**Given task:**
Find the line that contains "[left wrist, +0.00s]". Copy it and every line after it to the end of the material below, exactly, with no pictures.
-- START OF Given information --
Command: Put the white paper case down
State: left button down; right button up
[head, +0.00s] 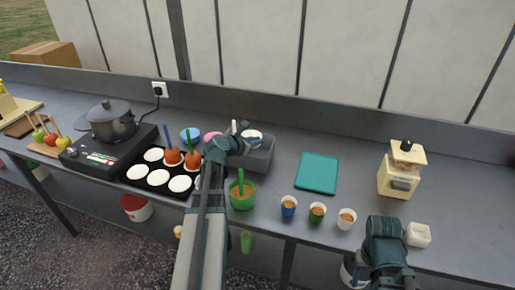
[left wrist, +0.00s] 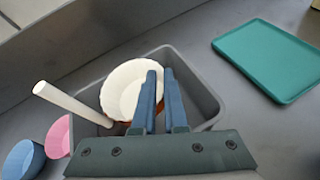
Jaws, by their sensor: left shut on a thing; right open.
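The white paper case (left wrist: 122,88) has a fluted rim and is at the grey bin (left wrist: 205,90) in the left wrist view. It shows small in the head view (head: 253,133). My left gripper (left wrist: 160,75) is shut on the case's right edge. I cannot tell whether the case touches the bin. Something orange-brown shows partly beneath the case. A white stick (left wrist: 72,103) slants beside the case, over the bin's left side. My right gripper (head: 385,228) is open at the lower right, with its fingers hard to see.
A dark tray (head: 160,187) left of my left arm holds several white cases, with two orange-brown apples on sticks. A green pot (head: 242,196), several small cups (head: 317,212), a teal mat (head: 318,172) and a cream machine (head: 402,170) stand to the right. Bare counter lies around the mat.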

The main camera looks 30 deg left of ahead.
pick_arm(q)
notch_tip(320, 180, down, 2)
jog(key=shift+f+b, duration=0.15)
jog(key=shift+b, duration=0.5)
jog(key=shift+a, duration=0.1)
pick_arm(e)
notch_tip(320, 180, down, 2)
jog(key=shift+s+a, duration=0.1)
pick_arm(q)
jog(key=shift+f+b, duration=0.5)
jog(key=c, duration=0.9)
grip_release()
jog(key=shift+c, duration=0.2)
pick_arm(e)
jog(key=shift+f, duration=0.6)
-- END OF Given information --
**Answer for this exercise:**
[left wrist, +0.00s] 
Jaws, by their sensor: left shut on a thing; right open.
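The white paper case (left wrist: 122,88) has a fluted rim and is at the grey bin (left wrist: 205,90) in the left wrist view. It shows small in the head view (head: 253,133). My left gripper (left wrist: 160,75) is shut on the case's right edge. I cannot tell whether the case touches the bin. Something orange-brown shows partly beneath the case. A white stick (left wrist: 72,103) slants beside the case, over the bin's left side. My right gripper (head: 385,228) is open at the lower right, with its fingers hard to see.
A dark tray (head: 160,187) left of my left arm holds several white cases, with two orange-brown apples on sticks. A green pot (head: 242,196), several small cups (head: 317,212), a teal mat (head: 318,172) and a cream machine (head: 402,170) stand to the right. Bare counter lies around the mat.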

The main camera looks 30 deg left of ahead.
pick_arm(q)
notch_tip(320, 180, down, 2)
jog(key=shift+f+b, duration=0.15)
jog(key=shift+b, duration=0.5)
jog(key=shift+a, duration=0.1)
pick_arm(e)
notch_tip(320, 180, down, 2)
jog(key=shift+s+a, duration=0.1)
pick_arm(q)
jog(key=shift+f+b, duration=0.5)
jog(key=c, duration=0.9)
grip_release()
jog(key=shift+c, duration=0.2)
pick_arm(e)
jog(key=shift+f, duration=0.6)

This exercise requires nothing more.